** Begin Provided information **
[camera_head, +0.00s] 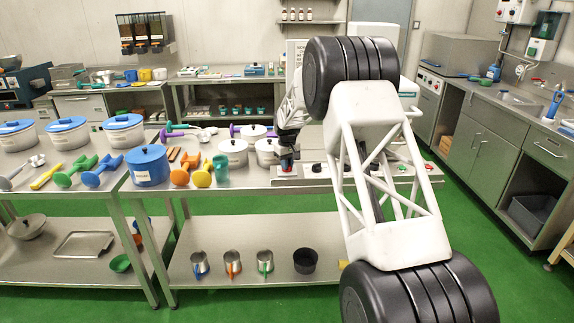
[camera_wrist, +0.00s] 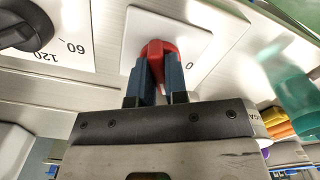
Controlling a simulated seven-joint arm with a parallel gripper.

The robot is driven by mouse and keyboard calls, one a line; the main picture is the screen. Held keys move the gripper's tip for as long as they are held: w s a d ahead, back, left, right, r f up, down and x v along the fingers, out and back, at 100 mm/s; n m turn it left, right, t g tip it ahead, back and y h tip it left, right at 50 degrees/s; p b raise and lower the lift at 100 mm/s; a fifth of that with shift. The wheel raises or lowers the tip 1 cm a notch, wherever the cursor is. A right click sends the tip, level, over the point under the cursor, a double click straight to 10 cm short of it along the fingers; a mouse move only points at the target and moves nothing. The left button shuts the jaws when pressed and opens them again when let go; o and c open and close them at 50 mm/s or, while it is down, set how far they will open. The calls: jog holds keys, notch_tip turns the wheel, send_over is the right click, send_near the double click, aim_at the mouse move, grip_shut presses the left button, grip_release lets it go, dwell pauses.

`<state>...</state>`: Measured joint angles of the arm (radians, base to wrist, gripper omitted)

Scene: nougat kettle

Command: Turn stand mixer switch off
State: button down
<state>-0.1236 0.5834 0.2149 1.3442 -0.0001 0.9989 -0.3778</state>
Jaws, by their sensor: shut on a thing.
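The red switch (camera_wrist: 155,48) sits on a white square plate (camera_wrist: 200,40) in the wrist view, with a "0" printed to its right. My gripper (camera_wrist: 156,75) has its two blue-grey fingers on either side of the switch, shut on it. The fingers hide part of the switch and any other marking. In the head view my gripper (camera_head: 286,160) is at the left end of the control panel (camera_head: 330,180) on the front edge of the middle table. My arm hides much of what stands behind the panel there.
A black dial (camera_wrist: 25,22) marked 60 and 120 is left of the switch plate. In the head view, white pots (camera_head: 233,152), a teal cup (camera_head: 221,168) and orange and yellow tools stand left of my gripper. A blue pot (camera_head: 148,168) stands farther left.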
** End Provided information **
** Begin Provided information **
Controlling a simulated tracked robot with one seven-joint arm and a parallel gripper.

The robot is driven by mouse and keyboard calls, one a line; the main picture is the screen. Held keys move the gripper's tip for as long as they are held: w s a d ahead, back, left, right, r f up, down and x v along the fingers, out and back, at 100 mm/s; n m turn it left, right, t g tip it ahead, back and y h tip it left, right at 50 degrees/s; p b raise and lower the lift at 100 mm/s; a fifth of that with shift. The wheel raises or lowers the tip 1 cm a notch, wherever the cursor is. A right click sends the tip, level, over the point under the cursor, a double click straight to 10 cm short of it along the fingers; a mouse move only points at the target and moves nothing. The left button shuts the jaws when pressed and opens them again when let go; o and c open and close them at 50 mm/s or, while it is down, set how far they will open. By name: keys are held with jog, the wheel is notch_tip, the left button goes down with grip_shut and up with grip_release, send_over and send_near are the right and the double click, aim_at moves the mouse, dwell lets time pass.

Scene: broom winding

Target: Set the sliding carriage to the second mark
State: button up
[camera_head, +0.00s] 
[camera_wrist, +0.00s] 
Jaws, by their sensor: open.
** End Provided information **
Nothing beyond the required lines should be retyped: start with the line that contains "State: button up" and finish with the line that contains "Jaws, by their sensor: open.".

State: button up
[camera_head, +0.00s] 
[camera_wrist, +0.00s] 
Jaws, by their sensor: open.

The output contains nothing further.